Links and Refactoring the Models

by Richard Taylor : 2020-02-28

Implementing the Item object first, rather than the Link, was an obvious choice because the Item is more autonomous. Each Item can mean something by itself, it does not necessarily depend on other objects.

That doesn't mean Items are unconstrained. As we saw in the API implementation, the id, created_at and created_by fields are set internally and cannot be modified. For me this is the difference between an API and a data bucket ... one applies constraints, the other stores anything you ask it to until it fills up.

Lifecycles

The Items are the fundamental objects in this Electric Cat system. They represent real world entities or actions and we never delete them; because even if the thing that they represent in the real world is destroyed or completed, we still want a lasting record of that thing.

The lifecycle of an Item is thus:

Item created
Item modified
Item modified
...

In contrast, a Link represents a relationship between two Items at the current time. It exists to group Items and navigate between them. It may be the case that the relationship is permanent (for example: Task-X "fixes" Bug-Y) or it may be that the relationship is transient (for example: Task-X "blocks" Task-Z).

As such a Link may be deleted, whereas an Item may not.

Link created
Link modified
Link modified
...
Link deleted

You can see at this version of the project that I have implemented Links.

Refactoring

The first phase of implementing Links was entirely test-driven.

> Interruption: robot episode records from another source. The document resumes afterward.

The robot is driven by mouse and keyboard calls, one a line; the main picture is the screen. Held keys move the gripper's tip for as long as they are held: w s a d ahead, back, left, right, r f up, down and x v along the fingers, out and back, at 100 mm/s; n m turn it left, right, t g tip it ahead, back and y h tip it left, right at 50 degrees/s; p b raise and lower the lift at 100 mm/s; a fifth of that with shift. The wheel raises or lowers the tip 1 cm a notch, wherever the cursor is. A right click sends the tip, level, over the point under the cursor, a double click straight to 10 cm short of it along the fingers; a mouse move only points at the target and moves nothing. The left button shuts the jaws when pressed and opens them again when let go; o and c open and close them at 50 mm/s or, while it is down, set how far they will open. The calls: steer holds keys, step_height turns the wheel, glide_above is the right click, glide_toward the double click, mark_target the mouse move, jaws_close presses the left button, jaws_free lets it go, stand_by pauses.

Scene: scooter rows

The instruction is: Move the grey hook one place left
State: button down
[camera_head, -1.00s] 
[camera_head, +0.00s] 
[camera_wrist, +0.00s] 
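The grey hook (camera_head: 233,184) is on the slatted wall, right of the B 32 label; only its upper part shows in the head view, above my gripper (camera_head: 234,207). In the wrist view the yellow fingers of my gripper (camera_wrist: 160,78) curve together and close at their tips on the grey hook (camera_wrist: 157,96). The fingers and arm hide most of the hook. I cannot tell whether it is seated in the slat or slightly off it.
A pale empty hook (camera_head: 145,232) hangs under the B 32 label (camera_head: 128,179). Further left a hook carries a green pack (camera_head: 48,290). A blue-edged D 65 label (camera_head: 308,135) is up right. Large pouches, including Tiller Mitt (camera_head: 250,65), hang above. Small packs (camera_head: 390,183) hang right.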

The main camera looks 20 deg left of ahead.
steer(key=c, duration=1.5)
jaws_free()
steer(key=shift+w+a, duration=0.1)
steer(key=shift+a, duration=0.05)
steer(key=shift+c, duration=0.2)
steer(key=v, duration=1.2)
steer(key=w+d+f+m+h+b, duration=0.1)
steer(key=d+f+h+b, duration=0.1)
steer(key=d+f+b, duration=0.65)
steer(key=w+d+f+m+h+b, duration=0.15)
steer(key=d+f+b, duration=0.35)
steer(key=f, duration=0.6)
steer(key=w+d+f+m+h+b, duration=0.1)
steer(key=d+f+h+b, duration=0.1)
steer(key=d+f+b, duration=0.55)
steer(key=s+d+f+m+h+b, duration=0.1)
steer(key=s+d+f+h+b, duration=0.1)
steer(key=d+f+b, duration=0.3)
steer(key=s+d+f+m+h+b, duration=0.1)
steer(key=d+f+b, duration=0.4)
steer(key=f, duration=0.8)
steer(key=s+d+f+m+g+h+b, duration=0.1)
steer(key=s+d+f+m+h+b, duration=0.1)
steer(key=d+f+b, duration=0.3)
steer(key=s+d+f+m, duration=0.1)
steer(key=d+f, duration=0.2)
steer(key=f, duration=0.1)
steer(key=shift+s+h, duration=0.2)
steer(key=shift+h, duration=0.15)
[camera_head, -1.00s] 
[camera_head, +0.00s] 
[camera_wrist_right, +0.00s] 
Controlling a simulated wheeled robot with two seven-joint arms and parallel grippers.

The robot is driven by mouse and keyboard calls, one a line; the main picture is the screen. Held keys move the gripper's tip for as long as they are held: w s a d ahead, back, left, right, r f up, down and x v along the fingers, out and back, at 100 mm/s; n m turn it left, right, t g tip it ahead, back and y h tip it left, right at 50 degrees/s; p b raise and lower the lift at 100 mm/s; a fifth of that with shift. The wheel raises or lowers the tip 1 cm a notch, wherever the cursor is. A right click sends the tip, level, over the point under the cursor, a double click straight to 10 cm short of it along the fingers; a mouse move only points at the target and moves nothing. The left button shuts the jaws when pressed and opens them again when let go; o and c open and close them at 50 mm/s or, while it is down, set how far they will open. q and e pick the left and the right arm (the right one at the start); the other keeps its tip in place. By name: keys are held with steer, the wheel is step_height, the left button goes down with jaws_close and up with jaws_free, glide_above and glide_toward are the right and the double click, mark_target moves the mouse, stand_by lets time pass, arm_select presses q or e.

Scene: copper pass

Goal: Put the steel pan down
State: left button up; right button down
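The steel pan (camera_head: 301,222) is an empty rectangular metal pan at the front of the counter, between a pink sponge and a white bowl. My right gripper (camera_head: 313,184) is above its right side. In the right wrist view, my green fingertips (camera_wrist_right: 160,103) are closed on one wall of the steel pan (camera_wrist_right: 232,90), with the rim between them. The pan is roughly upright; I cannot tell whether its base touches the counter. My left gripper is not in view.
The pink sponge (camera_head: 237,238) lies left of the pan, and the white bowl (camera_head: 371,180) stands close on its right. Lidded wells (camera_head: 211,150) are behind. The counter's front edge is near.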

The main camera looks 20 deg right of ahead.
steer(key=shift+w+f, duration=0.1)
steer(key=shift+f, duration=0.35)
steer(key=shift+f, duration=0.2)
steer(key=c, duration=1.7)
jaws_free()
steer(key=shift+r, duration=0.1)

I wrote the api_tests_link.py tests first and then added code until they passed. Much of that new code was cut and paste from the Items implementation.

Then, with working code, I examined the implementation for repetition and duplication. A simple example is in the translator.py module where to_item and to_link have a common structure that can be factored out into a fill_object method.

Another kind of refactoring that arises when you add more code is the result of noticing that some responsibilities are lodged in the wrong class.

My first attempt at refactoring the API class after adding create_item had a new "private" method _no_immutables to check that incoming data was not trying to sneakily set immutable fields.

def _no_immutables(self, dictionary):
  if 'id' in dictionary:
    raise NotSavedError("id cannot be set externally")

  if 'created_at' in dictionary:
    raise NotSavedError("created_at cannot be set externally")

  if 'created_by' in dictionary:
    raise NotSavedError("created_by cannot be set externally")

This works... but is it the job of the API class to determine which data fields are immutable? With only two types of data object that happen to have the same immutable fields it is perhaps not crystal clear, but imagine adding more objects in the future with different fields and then clearly it should be the responsibility of the data models.

The same thing goes for deciding if a Link has valid endpoints. The API could extract the source and target and check for them in storage. Or it could ask the Link if its endpoints are valid (passing in the storage interface).

We can refactor this:

self._no_immutables(dictionary)

link = Link(user, dictionary)

self._source_and_target_valid(link)

Into this:

try:
    link = Link(user, dictionary)
    link.check_endpoints(storage)

except ValueError as error:
    raise NotSavedError(error)

The trick with refactoring is to ask "Does the design of this code still look right?" after each change. If the answer is no, then not refactoring it means any further changes will be building on that flawed design... which is accumulating a technical debt for the future.

Done?

Now we have an API that can manage Items and Links. Is that enough to start using it? Eager as I am to move on to creating Maps, there is one tiny thing missing. Unless you record the id of each Item and Link you create then how can you find it again?

Obviously we need some search functionality.